Donnacona Paper Company Housing and Plant
The early developers of Donnacona were George Allsopp, the Sewells family and John Foreman. They formed the Donnacona Paper Co. with a group of Americans to acquire and develop the timber resources and water power in the Jacques Cartier River region. Donnacona Paper Co. built its paper plant and staff houses on high land overlooking the St. Lawrence River.
In the beginning of the 20th Century, the company built a new town, and provided modern electric lightning, water-works and a sewage system for the houses in the town. In fact, the town was developed after Lomer Gouin’s government of Quebec had prohibited the export of pulp to keep manufacturing jobs in Quebec.

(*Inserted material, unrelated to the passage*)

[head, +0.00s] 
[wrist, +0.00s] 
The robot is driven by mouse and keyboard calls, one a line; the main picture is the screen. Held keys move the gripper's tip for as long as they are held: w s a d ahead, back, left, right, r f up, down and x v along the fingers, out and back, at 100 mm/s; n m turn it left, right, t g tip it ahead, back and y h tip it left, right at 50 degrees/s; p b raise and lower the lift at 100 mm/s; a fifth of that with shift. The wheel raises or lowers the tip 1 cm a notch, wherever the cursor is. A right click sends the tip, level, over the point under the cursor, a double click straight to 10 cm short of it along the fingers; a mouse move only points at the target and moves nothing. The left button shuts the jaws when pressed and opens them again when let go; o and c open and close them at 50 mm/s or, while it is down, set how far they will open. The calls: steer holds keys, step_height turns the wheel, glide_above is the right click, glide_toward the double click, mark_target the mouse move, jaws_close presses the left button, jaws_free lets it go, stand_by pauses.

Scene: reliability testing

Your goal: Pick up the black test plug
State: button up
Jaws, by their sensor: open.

Thus investors were motivated to build paper plants such as Donnacona. The company installed modern machinery in 1916. About 600 people worked here. The total output of the paper produced here was consumed by one newspaper: New York Times.
It took the pulp of one good sized-tree to produce one copy of 96 pages of the New York Sunday Times (Save the forest, don’t read! Well, it’s just a joke). There was an old village on the site, known as Jacques-Cartier Village during the French Regime.
A Catholic Church was built during the late years of New France, just before the Seven Years’ War started. A Fort Cartier, the last French fortress in Canada, was built in the beginning of the war.
After the defeat in the Battle of the Plains of Abraham, the French withdrew there. The Fort was the last remaining French stronghold in North America taken by the British.